Extending Quantum Probability from Real Axis to Complex Plane
Round 1
Reviewer 1 Report
Please see attached file.
Comments for author File: 
Comments.pdf
Author Response
Reply to reviewer 1 is in the upload file.
Author Response File: Author Response.pdf
Reviewer 2 Report
Reviewer report:
This paper puts forward a stochastic model of a particle moving in a one dimensional complex space from which both the quantum and the classical probabilities are derived after imposing proper conditions. The idea is pretty interesting and the arguments are basically well presented along with detailed numerical results in the example of the harmonic oscillator. Thus I believe that this paper can be published provided that the authors implement revisions in the following points.
1) Despite its crucial importance and extensive use throughout the paper, the probability distribution "rho_c(t,x,y)" does not seem to be defined explicitly anywhere in the text. The authors must provide the definition by providing an equation to clarify what it is.
2) Related to the above, the authors should give the reason why the quantity "rho_c(t,x,y)" qualifies as probability distribution. Is it simply because the marginal distribution defined in (59) becomes a probability distribution over the space x?
3) There are portions which look somewhat sloppy in the text. For instance, the same notation for the velocity v_B is used both in (5) and (7) but obviously they are contradictory to each other. Also, in (41) a derivative (in the difference form) appears to be missing in the second term of the r.h.s. containing Psi_n(t,z). These should be corrected appropriately.
4) How can this prposed stochastic model defined by making the one dimensional space complex be generalized to the three spatial dimensions where we live? The authors are advised to comment on this in the last concluding section.
Author Response
Reply to reviewer 2 is in the upload file.

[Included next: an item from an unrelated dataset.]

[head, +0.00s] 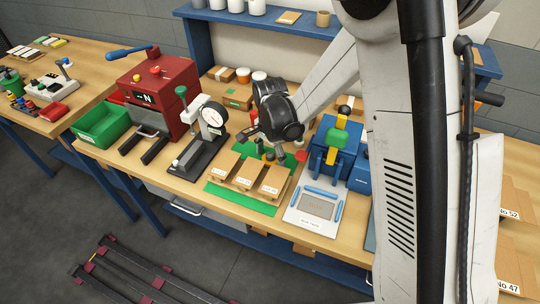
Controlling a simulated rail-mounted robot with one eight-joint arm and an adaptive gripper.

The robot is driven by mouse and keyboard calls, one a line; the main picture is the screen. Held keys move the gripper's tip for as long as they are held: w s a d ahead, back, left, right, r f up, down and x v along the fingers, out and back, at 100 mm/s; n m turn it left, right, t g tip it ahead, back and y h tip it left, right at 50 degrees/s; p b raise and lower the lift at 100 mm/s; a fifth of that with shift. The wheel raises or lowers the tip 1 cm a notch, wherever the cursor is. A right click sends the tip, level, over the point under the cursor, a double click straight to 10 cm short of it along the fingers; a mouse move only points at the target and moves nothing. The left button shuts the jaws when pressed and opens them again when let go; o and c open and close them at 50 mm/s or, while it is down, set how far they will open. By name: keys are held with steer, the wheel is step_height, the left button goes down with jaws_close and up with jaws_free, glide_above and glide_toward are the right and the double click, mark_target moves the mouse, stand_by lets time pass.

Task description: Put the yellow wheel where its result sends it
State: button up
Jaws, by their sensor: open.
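I cannot make out a yellow wheel for certain. A small yellow-orange piece (268,157) shows just below my gripper, behind the cardboard boxes, and its shape is too small to tell. My gripper (266,143) hangs open over the back of the green mat, pointing down; its fingertips are small and partly hidden. Three labelled cardboard boxes, left (223,168), middle (248,174) and right (274,181), stand in a row on the green mat (240,199). Their labels are too small to read.
A dial gauge (213,114) on a black stand is left of the boxes, with a red machine (155,98) and green bin (101,124) farther left. A blue fixture (331,157) with a yellow piece and a white panel (314,226) are to the right. The bench's front strip is clear.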

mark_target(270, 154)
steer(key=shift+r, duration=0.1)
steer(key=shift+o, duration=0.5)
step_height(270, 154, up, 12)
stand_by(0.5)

Author Response File: Author Response.pdf
Reviewer 3 Report
The manuscript contains interesting material on problems of quantum mechanics.
Namely there is suggestion to use probability which is related not only to real variables but to extend this notion and application in quantum mechanics formalism to complex plane. The changes of quantum mechanics formalism are always used in connection of known differences of classical mechanics and statistics with quantum ones.
Though the paper is not the final version of constructing the quantum mechanics formalism but authors show that quantum probability given by modulus squared of wave function can be also explained using their formalism of probabilities on complex plane. As initial ideas the paper contains interesting novelty and I recommend it for publication in the Journal. My only comment is that it would be interesting for readers if the approach called probability representation of quantum mechanics see M. Asorey, A. Ibort, G. Marmo, F. Ventriglia, “Quantum Tomography Twenty Years Later”, Phys. ,v. 90, p. 074031 (2015) https://doi.org/10.1088/0031-8949/90/7/074031; V. N. Chernega, S. N. Belolipetskiy, O. V. Man'ko, V. I. Man'ko, "Probability representation of the quantum mechanics and star-product quantization", J. Phys.: Conf. Series, v.1348, 012101 (2019) doi:10.1088/1742-6596/1348/1/012101 ; V. N. Chernega, O. V. Man'ko, V. I. Man'ko, "Probability representation of quantum states as renaissance of hidden variables -God plays coins", J. Rus. Laser Res., v.40, N 2, p.107(2019) doi:10.1007/s10946-019-09778-4 and relation of the probabilities in this approach with probabilities on complex plane will be mentioned in two-three phases. After this minor amendment paper can be published.
Comments for author File: Comments.pdf
Author Response
Reply to reviewer 3 is in the upload file.
Author Response File: Author Response.pdf
Round 2
Reviewer 3 Report
Authors took into account the referee comments. Paper devoted to the quantum mechanical foundations based on using complex variable instead of real variable contains some novelty and is interesting. I suggest publication of the amended paper as it is.